Charles Henry Caffin

His many articles and books, which were surveys intended for a general audience, focused on the major names in seventeenth- and eighteenth-century European painting and sculpture, and when considering art from the late nineteenth century, praised the work of artists like Abbott Thayer and George de Forest Brush, who came to epitomize everything Modernism would reject.

Reviewing exhibitions at Stieglitz's gallery, "291," Caffin had the opportunity to assess challenging artists as different as Abraham Walkowitz, Alfred Maurer, John Marin, Arthur Dove, and Marsden Hartley.

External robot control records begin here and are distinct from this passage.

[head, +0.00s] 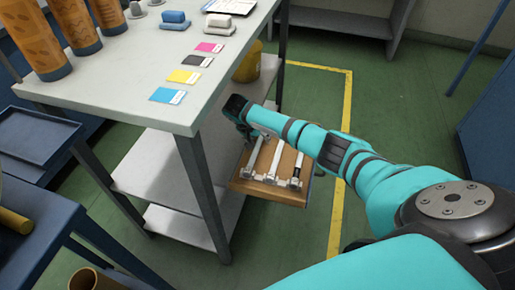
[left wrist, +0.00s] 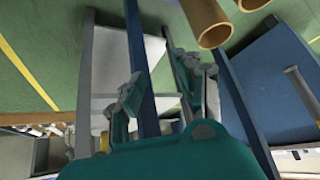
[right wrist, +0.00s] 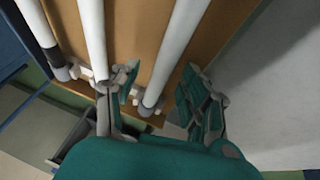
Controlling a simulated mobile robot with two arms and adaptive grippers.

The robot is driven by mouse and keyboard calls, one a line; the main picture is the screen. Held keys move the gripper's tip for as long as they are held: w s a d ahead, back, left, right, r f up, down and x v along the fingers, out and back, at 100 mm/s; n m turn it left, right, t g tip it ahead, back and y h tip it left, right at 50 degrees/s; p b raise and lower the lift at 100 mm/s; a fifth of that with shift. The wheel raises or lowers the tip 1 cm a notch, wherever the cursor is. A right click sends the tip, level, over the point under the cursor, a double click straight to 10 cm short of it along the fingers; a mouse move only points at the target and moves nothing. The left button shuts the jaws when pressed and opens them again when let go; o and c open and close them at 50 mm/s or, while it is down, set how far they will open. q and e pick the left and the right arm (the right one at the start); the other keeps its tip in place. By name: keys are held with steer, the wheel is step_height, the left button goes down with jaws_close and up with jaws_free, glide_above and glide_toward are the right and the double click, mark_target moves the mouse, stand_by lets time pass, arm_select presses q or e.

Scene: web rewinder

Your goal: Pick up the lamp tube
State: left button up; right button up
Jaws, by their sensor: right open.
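Several white lamp tubes lie side by side in white holders on a wooden tray (head: 286,161), beside the lower shelf in the head view. One lamp tube (head: 297,168) has a dark band near its end. My right gripper (head: 245,125) is over the far end of the tray, partly hidden by its own arm. In the right wrist view my right gripper (right wrist: 160,88) is open, and the right-hand lamp tube (right wrist: 178,48) shows between its fingers, apparently not gripped. The middle tube (right wrist: 95,45) is left of them. My left gripper (left wrist: 160,82) is open and empty in the left wrist view.
A grey table (head: 130,85) with coloured cards and brown printed rolls stands at upper left, its leg close to the tray. A yellow bucket (head: 247,66) sits behind the tray. A blue bench (head: 35,225) is at lower left.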

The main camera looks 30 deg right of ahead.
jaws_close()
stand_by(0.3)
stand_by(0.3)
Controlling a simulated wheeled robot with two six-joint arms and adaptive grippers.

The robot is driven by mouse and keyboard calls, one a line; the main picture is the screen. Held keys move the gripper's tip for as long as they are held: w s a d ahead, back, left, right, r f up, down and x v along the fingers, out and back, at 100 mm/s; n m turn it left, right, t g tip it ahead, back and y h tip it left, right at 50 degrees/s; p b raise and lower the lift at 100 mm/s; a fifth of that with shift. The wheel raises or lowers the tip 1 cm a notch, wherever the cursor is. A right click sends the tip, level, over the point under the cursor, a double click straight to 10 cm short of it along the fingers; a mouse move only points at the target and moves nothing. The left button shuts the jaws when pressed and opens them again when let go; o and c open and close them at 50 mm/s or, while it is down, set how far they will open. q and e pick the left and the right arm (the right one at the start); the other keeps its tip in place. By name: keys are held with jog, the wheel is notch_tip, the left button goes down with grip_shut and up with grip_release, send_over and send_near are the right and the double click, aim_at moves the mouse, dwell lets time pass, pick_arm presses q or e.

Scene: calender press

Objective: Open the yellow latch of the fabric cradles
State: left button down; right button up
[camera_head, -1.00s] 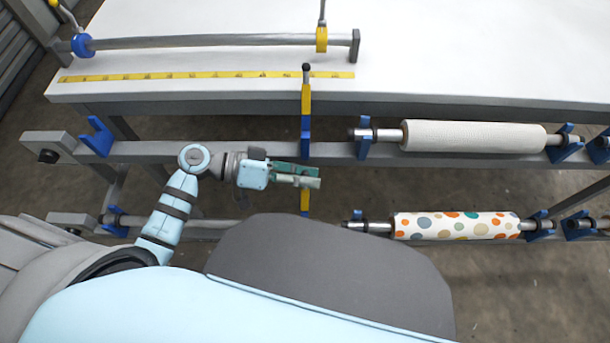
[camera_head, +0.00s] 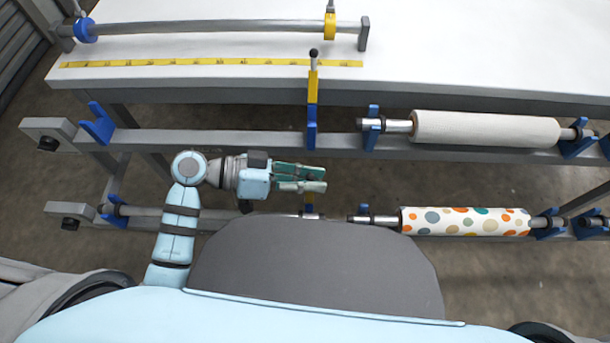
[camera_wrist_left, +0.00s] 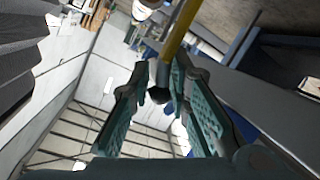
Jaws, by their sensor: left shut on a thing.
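The upper yellow latch (camera_head: 313,88) stands upright on a blue bracket at the table's front edge, with a black knob on top. In the left wrist view the yellow lever (camera_wrist_left: 182,32) comes down to a black knob (camera_wrist_left: 158,95) between the fingers (camera_wrist_left: 165,90). My right gripper is out of view.
A white fabric roll (camera_head: 485,128) rests in upper blue cradles, and a dotted roll (camera_head: 465,221) in lower ones. The white table (camera_head: 240,105) with a yellow ruler (camera_head: 200,63) and a metal bar (camera_head: 230,27) lies beyond. Grey rails (camera_head: 250,140) run across the front.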

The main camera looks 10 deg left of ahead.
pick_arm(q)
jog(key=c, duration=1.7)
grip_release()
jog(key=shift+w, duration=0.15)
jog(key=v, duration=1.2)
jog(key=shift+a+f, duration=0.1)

Examining a portrait by Thomas Wilmer Dewing at a 1916 exhibition at the Knoedler gallery, Caffin wrote, "It is with curious reflection that one studies its dead harmonies of color, its inert vibrations...and recalls that they once seemed to awaken a response in one's imagination...Poor old fin-de-siècle exquistiveness, how completely everybody but the artist has grown beyond you!

[4] Another writer in the Stieglitz circle, Temple Scott, wrote an "histoire à clef" that offered a particularly unflattering portrait of Caffin, thinly disguised as "Charles Cockayne," a critic of complacent self-assurance.

[5] In the years between the 1913 Armory Show, which he found impressive but dangerously sensationalistic, and his death in 1918, Caffin energetically covered the changing New York art world and urged his readers to give the difficult new painters a chance.

While he could see the innovative qualities of Paul Cézanne and Georges Braque, he dismissed the "pinhead humor" of Marcel Duchamp[6] and found the Coney Island paintings of Joseph Stella aggressively vulgar.